Convicted Ponzi schemer Bernard Madoff was forced to "let ... go" of his wife almost a year ago and is wracked by "horrible nightmares" as he sits in a North Carolina prison, he told ABC News' Barbara Walters in an exclusive interview.
Though he "can live with" the anger of people he defrauded out of billions of dollars and he is adjusting to the rhythms of life in prison, even at 73 years old, he is troubled by anger and turmoil within his own family.
"Not seeing my family and knowing they hate me" is the worst thing about being in prison, he said. "I betrayed them."
Asked what he'd like to say to his grandchildren, he said, without apparent emotion, "I am sorry to have caused them pain."
As he sat across from Walters during a two-hour conversation at the Federal Correction Complex at Butler, N.C., on Oct. 14, Madoff often seemed to be trying as much as possible to feel no pain, himself.
There were no pictures taken of the session because cameras are not allowed into the prison for interviews with Madoff.
Madoff said he passes the time by reading, recently finishing a book about Wall Street robber barons.
The man who ran a Ponzi scheme of more than $60 billion has held six or seven different jobs in prison, he said, and he makes $170 a month.
He said he is relieved to be free from years of fear he'd be discovered as a fraud and finally has overcome thoughts of suicide.
"I feel safer here than outside," Madoff said. "Days go by. I have people to talk to and no decisions to make. ... I know that I will die in prison. I lived the last 20 years of my life in fear. Now I have no fear -- nothing to think about because I'm no longer in control of my own life."
Repeatedly throughout the interview he told Walters that he was guilty of the crimes that put him in prison, saying "I deserved to be punished. I deserved to go to jail."
Bernard Madoff Estranged From Wife
Though Madoff has people to talk to in prison -- the young prisoners look up to him for all the wrong reasons, he said -- his family situation is far more complicated.
He has not spoken to his wife, Ruth Madoff, since after the suicide of their son, Mark Madoff, on Dec. 11, 2010. And Mark Madoff's widow, Stephanie Madoff Mack, has told ABC News she holds Bernie Madoff responsible for her husband's death and, "I'd spit in his face," if she ever saw him again.

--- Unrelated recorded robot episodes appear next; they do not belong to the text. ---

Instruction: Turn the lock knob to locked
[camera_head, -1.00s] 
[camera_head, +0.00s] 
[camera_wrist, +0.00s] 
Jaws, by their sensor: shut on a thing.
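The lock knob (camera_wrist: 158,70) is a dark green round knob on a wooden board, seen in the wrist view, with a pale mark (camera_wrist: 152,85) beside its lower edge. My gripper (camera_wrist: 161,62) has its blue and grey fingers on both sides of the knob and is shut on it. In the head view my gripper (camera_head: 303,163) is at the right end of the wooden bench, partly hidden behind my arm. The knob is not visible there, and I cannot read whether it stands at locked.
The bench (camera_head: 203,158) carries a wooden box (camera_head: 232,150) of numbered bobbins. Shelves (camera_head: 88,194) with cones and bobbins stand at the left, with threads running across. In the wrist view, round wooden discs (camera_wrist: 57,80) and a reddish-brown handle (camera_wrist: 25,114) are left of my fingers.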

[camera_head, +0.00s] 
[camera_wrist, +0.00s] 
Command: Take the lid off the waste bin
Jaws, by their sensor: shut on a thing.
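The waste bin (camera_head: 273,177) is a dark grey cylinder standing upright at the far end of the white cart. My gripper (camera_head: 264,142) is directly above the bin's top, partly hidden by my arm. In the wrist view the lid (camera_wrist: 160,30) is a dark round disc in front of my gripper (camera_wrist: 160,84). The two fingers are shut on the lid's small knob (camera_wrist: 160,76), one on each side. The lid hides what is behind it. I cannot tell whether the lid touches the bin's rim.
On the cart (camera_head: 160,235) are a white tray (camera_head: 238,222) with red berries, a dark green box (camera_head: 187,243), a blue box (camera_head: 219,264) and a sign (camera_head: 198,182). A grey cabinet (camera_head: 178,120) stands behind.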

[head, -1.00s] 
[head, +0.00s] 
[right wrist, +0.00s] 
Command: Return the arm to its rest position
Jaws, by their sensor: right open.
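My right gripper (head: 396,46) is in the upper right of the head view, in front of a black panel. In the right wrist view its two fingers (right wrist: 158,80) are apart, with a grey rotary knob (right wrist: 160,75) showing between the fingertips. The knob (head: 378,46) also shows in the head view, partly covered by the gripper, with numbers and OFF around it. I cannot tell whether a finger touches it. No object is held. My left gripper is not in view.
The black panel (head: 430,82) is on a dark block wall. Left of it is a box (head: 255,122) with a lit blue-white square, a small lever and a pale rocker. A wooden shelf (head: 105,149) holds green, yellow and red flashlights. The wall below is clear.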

Madoff told Walters that his wife used to visit him at the prison weekly and they spoke on the phone daily. In order to visit Butner, N.C., Ruth Madoff would drive 12 hours alone, stay at a motel overnight and drive 12 hours back to Florida, which was hard on her.
But after their son's suicide, the couple had an emotional final meeting at the prison at which Ruth Madoff "asked me to let her go, which I understood," Madoff said.
"Ruth not communicating is the hardest thing," he added. "Ruth doesn't hate me. She has no-one. It's not fair to her. She lost her first son. ... She is a devoted wife and didn't care about the money."
Madoff told Walters he has not reached out to his wife since that final meeting.
Bernard Madoff on Clients' Anger: 'I Can Live With That'
Madoff seems to have fewer worries about the victims of his massive fraud.
"I understand why clients hate me," he said. "The gravy train is over. I can live with that.
"The average person thinks I robbed widows and orphans," he added. "I made wealthy people wealthier."
Madoff said all he has left in prison is his sense of humor, and sometimes he is horrified to find himself smiling.
He is "lucky to still be sane," he added.
During four months he spent in a New York jail, Madoff said, he was on suicide watch. He considered killing himself, but he "didn't have enough courage to do it" at the time.
Earlier, on Christmas Eve 2008, Madoff and his wife apparently botched a suicide bid soon after Madoff's multibillion-dollar fraud was exposed, Ruth Madoff told CBS News' "60 Minutes" in a separate interview. The couple woke up the morning after trying to kill themselves with pills, she said.
"I took what we had, he took more," Ruth Madoff said. "It was very impulsive and I am glad we woke up."
Bernard Madoff told Walters he no longer has suicidal thoughts, although prison officials still ask him about it every day, he said.
A prison psychologist, with whom Madoff spends significant amounts of time, has told him he has been able to cope with his problems over the years by "compartmentalizing" them, and he still does, he added.
"This young woman has kept me alive," he said.
Even so, he finds it hard to sleep and some of his dreams are "horrible."